#### To be done
How many lines in the entries below contain "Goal"? Answer with the number only.

#### Dataset entries

· · · · · · ·

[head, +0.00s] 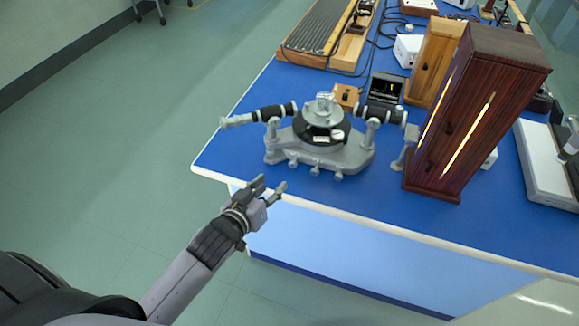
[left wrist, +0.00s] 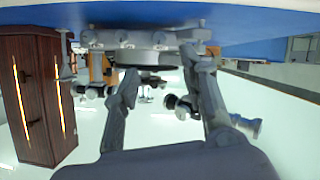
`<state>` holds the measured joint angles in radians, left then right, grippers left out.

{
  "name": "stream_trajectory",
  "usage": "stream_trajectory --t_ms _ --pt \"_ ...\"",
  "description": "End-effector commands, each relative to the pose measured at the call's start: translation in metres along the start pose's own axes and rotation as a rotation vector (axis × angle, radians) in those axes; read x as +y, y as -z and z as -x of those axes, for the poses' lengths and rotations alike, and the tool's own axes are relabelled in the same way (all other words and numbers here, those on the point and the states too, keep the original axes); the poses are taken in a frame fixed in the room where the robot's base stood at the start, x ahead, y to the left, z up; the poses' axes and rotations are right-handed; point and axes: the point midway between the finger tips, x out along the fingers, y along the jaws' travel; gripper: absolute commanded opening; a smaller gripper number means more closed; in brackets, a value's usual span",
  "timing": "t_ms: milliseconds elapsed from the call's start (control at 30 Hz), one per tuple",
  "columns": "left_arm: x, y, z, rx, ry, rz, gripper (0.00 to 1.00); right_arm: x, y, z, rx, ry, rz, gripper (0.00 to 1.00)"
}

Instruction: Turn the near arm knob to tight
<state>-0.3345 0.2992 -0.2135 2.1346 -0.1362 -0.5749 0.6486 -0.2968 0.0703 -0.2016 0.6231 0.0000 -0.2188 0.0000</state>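The spectrometer (head: 320,145) stands near the left front corner of the blue bench. It has a grey base, a dark round table and two horizontal tubes. Several small grey knobs line its front edge, including a middle knob (head: 315,170) and a right one (head: 338,176). I cannot tell which is the near arm knob. My left gripper (head: 269,187) is open and empty, in front of the base and apart from it. In the left wrist view, which is upside down, the open fingers (left wrist: 160,66) point toward the spectrometer base (left wrist: 140,55). My right gripper is not in view.
A tall dark wooden cabinet (head: 470,120) with glowing slits stands right of the spectrometer. A lighter wooden box (head: 432,65), a small wooden block (head: 346,95) and a dark screen device (head: 387,87) stand behind. The floor left of the bench is clear.

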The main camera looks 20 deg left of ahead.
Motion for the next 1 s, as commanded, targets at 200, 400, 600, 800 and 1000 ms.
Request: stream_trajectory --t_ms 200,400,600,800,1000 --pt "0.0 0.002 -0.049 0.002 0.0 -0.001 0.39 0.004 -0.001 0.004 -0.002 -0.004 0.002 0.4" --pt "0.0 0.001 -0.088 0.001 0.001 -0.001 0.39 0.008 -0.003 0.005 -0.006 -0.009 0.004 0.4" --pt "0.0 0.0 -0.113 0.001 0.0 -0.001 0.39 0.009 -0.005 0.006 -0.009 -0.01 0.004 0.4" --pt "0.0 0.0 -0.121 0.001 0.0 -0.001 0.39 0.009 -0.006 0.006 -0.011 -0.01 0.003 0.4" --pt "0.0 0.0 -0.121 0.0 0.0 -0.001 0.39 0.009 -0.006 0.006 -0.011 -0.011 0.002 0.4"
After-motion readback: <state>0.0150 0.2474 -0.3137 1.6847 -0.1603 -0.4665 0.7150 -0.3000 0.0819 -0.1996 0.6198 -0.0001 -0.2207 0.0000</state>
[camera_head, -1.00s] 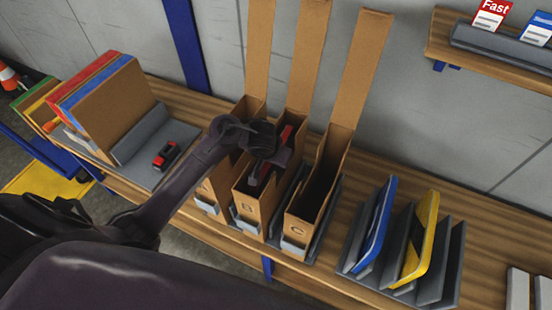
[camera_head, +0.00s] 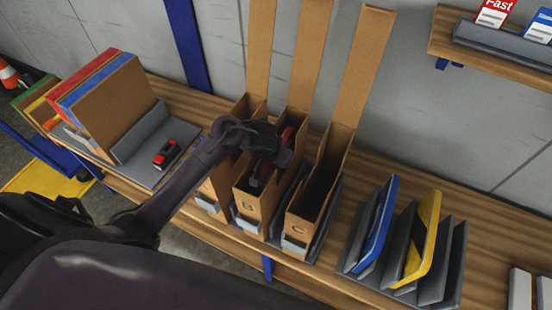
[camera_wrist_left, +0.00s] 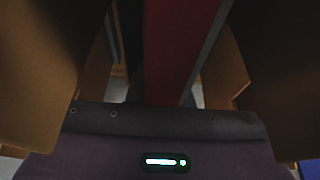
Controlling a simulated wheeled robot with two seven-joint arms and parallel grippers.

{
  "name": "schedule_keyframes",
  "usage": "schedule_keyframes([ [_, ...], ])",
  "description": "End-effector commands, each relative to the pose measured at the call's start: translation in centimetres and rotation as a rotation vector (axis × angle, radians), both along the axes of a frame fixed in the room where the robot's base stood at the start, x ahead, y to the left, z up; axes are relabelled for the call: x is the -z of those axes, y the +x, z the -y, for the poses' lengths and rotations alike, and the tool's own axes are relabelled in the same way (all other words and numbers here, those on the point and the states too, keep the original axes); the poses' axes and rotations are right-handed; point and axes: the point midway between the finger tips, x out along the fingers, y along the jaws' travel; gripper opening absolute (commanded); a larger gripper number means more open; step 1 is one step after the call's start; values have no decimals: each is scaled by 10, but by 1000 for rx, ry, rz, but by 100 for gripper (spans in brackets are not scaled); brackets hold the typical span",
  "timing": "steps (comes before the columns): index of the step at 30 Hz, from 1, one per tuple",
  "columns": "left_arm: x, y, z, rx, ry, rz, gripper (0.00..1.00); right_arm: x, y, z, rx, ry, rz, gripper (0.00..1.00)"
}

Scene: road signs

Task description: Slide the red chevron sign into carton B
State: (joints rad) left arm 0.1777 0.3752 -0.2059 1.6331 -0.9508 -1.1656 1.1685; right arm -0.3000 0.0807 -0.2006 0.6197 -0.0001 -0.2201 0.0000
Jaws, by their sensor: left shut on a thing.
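Carton B (camera_head: 254,203) is the tall narrow brown carton in the middle of three, marked with a letter, its lid standing up. My left gripper (camera_head: 260,172) reaches into its open top and is shut on the red chevron sign (camera_head: 288,136). Only a small red part of the sign shows there, behind the gripper and between the carton's walls. In the left wrist view the sign (camera_wrist_left: 182,50) is a red upright strip with brown carton walls on both sides. Its lower part and its chevron face are hidden. My right gripper is not in view.
Carton C (camera_head: 299,223) stands open to the right, and another carton (camera_head: 208,187) to the left, partly behind my arm. A rack with blue (camera_head: 376,228) and yellow (camera_head: 419,243) signs is further right. A grey tray (camera_head: 185,135) holds a small red-and-black item (camera_head: 166,154).

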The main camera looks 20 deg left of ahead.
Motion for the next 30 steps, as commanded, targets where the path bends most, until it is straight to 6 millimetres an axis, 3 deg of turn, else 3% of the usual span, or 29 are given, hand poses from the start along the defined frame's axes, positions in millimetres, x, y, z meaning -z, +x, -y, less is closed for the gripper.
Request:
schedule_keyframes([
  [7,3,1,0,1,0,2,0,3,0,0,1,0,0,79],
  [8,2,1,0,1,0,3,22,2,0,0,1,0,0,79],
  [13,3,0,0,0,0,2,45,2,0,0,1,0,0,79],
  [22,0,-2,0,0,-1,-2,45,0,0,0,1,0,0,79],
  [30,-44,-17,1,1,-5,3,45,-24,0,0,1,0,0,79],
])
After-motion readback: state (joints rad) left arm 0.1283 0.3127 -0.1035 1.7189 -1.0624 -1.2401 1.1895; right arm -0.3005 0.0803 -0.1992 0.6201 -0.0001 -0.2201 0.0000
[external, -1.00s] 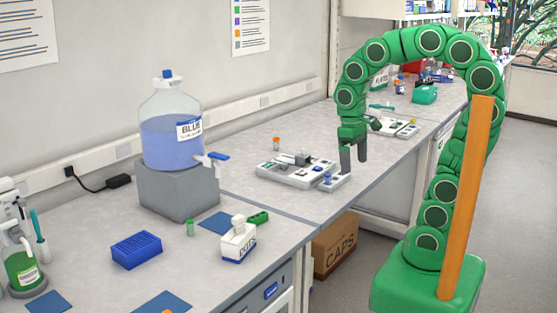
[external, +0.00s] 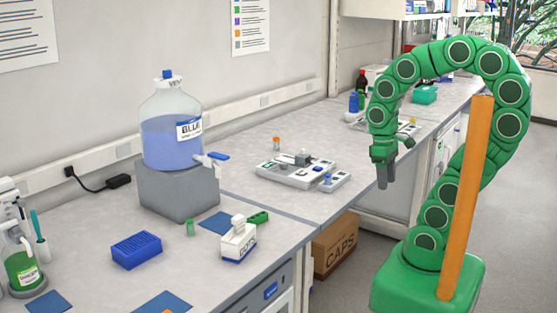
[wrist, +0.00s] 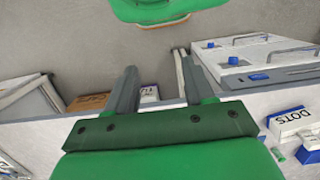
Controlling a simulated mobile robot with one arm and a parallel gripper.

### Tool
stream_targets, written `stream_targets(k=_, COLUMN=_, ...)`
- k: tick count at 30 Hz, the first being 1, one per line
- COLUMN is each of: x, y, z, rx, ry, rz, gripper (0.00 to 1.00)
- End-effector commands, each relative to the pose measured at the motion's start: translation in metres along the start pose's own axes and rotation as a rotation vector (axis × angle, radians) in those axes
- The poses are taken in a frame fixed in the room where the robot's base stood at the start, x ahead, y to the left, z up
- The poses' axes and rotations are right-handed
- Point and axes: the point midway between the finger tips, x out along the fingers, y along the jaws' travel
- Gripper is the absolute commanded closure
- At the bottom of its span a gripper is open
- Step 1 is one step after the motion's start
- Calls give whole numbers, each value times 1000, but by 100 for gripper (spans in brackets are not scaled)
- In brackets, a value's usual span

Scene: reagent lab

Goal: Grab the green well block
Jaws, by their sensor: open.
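A small green block (external: 259,218), which looks like the green well block, lies on the near bench behind the white DOTS box (external: 238,242). The box stands close in front of it, and the block's top detail is too small to make out. My gripper (external: 386,178) is up in the air at the bench's right edge, well right of the block and higher than it. In the wrist view my gripper (wrist: 160,85) has its two fingers apart with nothing between them. The DOTS box (wrist: 290,122) also shows there at the right.
A blue rack (external: 136,250), a green vial (external: 190,228) and blue mats (external: 216,222) lie near the block. A large blue carboy (external: 172,130) stands on a grey stand behind. A grey-white tray (external: 290,173) sits farther back. A CAPS carton (external: 335,245) is on the floor.

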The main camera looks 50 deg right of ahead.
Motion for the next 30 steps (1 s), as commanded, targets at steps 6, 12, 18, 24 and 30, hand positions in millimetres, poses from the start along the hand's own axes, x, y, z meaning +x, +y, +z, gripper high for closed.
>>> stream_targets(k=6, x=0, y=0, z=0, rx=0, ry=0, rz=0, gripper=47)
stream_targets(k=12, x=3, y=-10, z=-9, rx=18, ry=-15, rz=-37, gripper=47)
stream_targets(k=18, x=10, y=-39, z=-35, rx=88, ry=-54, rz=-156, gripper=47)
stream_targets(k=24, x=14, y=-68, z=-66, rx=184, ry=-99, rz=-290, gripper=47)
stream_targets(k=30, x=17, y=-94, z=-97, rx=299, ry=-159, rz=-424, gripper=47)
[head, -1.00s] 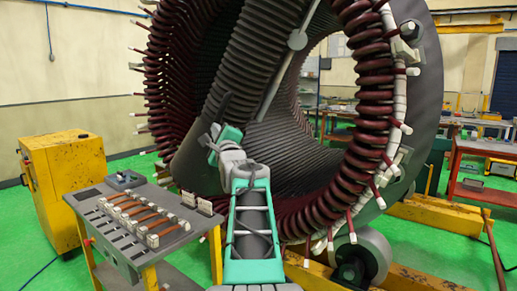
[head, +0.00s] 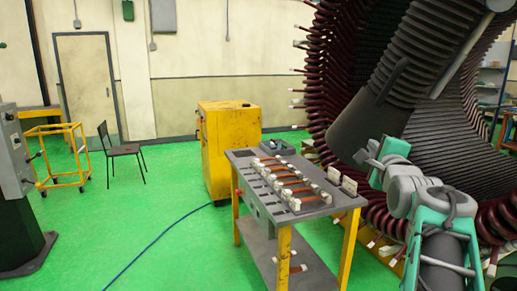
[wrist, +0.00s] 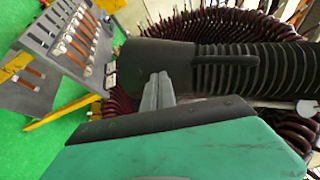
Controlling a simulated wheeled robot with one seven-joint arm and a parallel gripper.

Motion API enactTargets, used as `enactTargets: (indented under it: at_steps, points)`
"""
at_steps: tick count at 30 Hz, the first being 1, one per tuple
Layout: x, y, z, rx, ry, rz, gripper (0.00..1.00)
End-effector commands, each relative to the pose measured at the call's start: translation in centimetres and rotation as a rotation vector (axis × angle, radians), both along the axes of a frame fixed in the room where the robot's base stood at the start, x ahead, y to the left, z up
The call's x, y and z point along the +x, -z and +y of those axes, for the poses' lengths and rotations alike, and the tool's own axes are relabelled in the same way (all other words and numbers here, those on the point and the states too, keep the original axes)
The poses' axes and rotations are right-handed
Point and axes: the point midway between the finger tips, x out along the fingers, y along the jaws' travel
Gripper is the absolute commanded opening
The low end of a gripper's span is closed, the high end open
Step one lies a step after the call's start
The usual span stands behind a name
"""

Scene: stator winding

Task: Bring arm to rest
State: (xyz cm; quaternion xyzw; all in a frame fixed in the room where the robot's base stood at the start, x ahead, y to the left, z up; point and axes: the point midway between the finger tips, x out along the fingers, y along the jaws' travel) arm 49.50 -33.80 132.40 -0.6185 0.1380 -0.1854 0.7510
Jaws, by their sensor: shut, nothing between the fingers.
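My gripper (head: 361,157) is in front of the stator's opening in the head view, at the end of my green and grey arm on the right. In the wrist view its two grey fingers (wrist: 157,92) lie together, shut and empty. The large stator (head: 330,95) with dark red coil ends fills the right side of the head view. A dark ribbed cylinder (wrist: 240,68) lies beyond the fingers in the wrist view. I cannot tell whether the fingers touch anything.
A grey-topped cart (head: 243,158) with several copper-coloured coil pieces stands left of my arm. Behind it are a yellow cabinet (head: 230,140) and a chair (head: 122,150). A yellow trolley (head: 58,155) stands farther left. The green floor between is mostly clear, with a blue hose (head: 160,236).

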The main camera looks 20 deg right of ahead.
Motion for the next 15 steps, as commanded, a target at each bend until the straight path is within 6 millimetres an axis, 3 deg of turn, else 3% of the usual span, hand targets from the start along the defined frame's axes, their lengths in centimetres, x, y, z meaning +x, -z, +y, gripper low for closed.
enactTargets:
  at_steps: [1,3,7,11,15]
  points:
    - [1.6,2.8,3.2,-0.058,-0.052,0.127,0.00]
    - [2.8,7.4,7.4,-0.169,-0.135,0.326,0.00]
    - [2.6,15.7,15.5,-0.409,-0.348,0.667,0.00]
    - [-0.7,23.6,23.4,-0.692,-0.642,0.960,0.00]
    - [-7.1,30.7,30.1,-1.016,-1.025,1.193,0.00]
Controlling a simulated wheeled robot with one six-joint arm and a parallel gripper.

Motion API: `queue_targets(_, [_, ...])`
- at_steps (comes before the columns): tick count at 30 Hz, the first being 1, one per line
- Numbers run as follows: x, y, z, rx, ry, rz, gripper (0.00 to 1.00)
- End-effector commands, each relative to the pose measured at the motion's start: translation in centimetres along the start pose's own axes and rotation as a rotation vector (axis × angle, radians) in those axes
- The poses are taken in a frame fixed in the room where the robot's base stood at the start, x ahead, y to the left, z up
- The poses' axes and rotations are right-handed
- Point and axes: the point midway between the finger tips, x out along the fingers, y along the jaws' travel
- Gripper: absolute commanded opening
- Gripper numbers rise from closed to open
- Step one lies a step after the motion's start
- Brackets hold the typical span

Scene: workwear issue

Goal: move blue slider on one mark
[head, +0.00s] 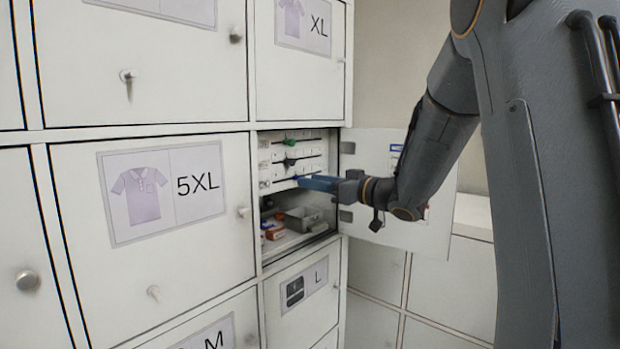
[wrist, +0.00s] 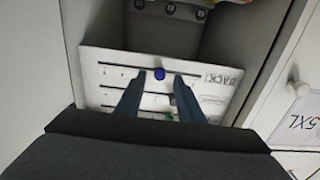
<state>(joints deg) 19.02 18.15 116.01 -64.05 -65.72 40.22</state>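The blue slider (wrist: 159,73) is a small round knob on a slotted line of a white panel (wrist: 110,72) inside the open locker. In the wrist view it sits near the middle of its line, with small marks below the line. My gripper (wrist: 159,78) is open, one fingertip on either side of the knob, with a visible gap to each. In the head view my gripper (head: 304,182) reaches into the locker at the lowest of the panel's lines, and its fingers largely hide the blue slider there.
A green knob (head: 291,142) and a dark knob (head: 289,162) sit on other lines of the panel. A grey bin (head: 303,220) and small boxes (head: 274,232) lie on the locker floor below. The open locker door (head: 372,150) stands at the right, beside my arm.

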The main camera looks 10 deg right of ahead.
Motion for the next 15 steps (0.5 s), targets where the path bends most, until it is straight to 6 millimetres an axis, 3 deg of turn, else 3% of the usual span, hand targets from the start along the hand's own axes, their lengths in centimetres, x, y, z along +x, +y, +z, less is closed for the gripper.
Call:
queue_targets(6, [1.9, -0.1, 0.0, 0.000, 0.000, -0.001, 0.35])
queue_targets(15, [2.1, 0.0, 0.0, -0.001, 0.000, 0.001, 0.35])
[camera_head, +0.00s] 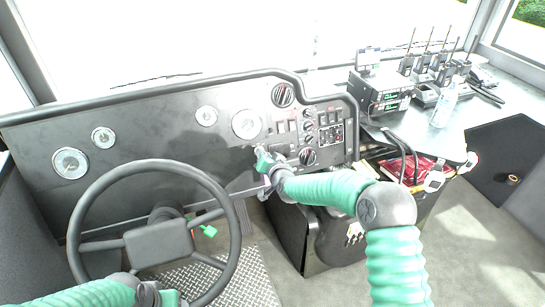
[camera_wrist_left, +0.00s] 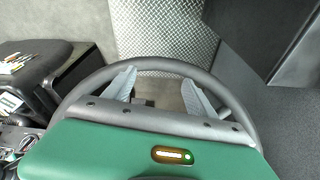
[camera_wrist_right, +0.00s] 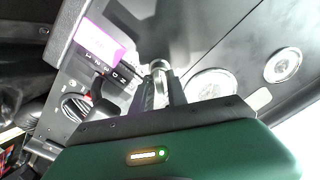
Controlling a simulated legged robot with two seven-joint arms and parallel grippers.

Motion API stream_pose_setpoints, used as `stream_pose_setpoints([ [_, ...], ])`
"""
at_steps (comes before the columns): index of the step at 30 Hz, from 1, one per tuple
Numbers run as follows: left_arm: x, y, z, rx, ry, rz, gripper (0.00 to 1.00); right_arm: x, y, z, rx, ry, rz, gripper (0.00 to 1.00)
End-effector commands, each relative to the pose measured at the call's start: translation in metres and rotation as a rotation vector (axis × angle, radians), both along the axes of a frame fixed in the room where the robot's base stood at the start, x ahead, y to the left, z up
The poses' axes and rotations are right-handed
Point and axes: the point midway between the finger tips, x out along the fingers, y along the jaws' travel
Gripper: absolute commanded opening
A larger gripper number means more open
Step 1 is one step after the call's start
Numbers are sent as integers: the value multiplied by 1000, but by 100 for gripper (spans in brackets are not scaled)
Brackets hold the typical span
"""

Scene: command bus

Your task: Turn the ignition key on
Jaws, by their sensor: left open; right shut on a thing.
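My right gripper (camera_head: 262,155) is at the lower middle of the dashboard (camera_head: 190,150). In the right wrist view its fingers (camera_wrist_right: 160,88) are close together, shut on a small part at the panel. A round metallic piece (camera_wrist_right: 159,66) shows at the fingertips, where the ignition key appears to be; the fingers hide most of it, so its turn angle cannot be told. My left gripper (camera_wrist_left: 158,92) is open and empty, its two fingers spread over the steering wheel (camera_wrist_left: 222,84). In the head view only part of the left gripper shows at the bottom edge.
The steering wheel (camera_head: 232,215) fills the lower left. Gauges (camera_head: 246,124) and switches (camera_head: 309,125) surround the right gripper.

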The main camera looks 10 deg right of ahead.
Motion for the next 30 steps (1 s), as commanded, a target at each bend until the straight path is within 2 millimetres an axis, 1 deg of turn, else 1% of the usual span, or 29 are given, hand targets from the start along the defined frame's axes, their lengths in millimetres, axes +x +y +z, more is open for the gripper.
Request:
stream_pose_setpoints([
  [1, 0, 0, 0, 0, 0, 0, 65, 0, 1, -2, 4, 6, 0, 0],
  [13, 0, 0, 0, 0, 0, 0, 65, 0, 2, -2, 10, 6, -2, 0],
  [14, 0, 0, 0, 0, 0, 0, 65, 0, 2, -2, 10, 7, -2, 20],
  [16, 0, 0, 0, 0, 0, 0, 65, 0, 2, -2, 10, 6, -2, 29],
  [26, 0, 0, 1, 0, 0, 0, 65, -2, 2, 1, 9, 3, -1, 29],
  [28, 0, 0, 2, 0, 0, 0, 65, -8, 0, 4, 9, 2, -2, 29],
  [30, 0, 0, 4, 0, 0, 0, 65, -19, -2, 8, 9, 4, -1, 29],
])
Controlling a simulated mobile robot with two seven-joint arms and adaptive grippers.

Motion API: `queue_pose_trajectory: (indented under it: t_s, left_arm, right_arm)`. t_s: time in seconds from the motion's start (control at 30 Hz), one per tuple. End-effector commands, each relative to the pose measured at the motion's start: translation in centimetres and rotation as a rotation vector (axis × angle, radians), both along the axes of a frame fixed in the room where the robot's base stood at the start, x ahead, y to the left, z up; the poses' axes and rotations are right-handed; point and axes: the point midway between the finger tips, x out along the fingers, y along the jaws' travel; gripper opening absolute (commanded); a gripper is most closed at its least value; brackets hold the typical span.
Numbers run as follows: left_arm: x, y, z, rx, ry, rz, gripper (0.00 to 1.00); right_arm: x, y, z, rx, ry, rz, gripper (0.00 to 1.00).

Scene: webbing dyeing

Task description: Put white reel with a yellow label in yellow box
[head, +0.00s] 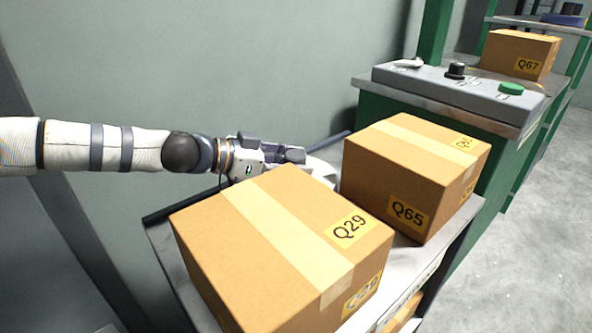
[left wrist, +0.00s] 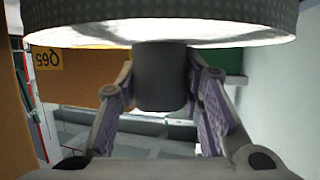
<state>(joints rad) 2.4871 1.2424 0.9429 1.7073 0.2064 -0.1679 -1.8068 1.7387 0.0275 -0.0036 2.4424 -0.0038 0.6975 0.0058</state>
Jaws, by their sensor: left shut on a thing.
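My left gripper (head: 292,155) reaches in from the left, behind the cardboard boxes. It is shut on the dark hub of a reel. In the left wrist view, the reel (left wrist: 160,30) shows a wide round flange with a pale underside and a dark grey rim above the fingers. The dark hub stands between the two fingers. In the head view, a white part of the reel (head: 321,170) shows just past the fingers, mostly hidden by the boxes. No yellow label on the reel and no clearly yellow box show. My right gripper is not in view.
Cardboard box Q29 (head: 245,270) and box Q65 (head: 385,175) stand on a grey-topped shelf close to the gripper. A green bench with a grey control panel (head: 455,90) stands at the right. Box Q67 (head: 505,60) is farther back. A wall rises behind the arm.

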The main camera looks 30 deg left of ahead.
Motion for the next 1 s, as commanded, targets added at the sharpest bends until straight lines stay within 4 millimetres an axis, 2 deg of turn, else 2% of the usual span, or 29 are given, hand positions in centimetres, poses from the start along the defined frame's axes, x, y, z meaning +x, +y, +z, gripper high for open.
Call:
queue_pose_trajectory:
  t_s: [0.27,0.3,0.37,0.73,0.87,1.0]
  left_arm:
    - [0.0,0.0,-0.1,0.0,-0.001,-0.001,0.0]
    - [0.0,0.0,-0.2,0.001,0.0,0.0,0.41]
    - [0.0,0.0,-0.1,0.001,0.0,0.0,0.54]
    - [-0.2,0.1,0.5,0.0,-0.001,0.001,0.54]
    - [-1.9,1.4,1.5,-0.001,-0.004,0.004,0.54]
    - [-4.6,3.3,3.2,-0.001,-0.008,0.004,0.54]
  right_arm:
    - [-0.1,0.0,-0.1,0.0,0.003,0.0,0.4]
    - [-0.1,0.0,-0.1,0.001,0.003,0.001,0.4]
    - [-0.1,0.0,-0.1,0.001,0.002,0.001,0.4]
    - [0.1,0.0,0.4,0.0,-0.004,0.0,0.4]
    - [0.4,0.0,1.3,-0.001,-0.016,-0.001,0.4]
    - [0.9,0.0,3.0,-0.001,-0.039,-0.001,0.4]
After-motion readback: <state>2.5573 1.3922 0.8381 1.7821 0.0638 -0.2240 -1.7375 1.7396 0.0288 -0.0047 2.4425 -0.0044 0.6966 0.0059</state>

· · · · · · ·

#### Result for this exercise
2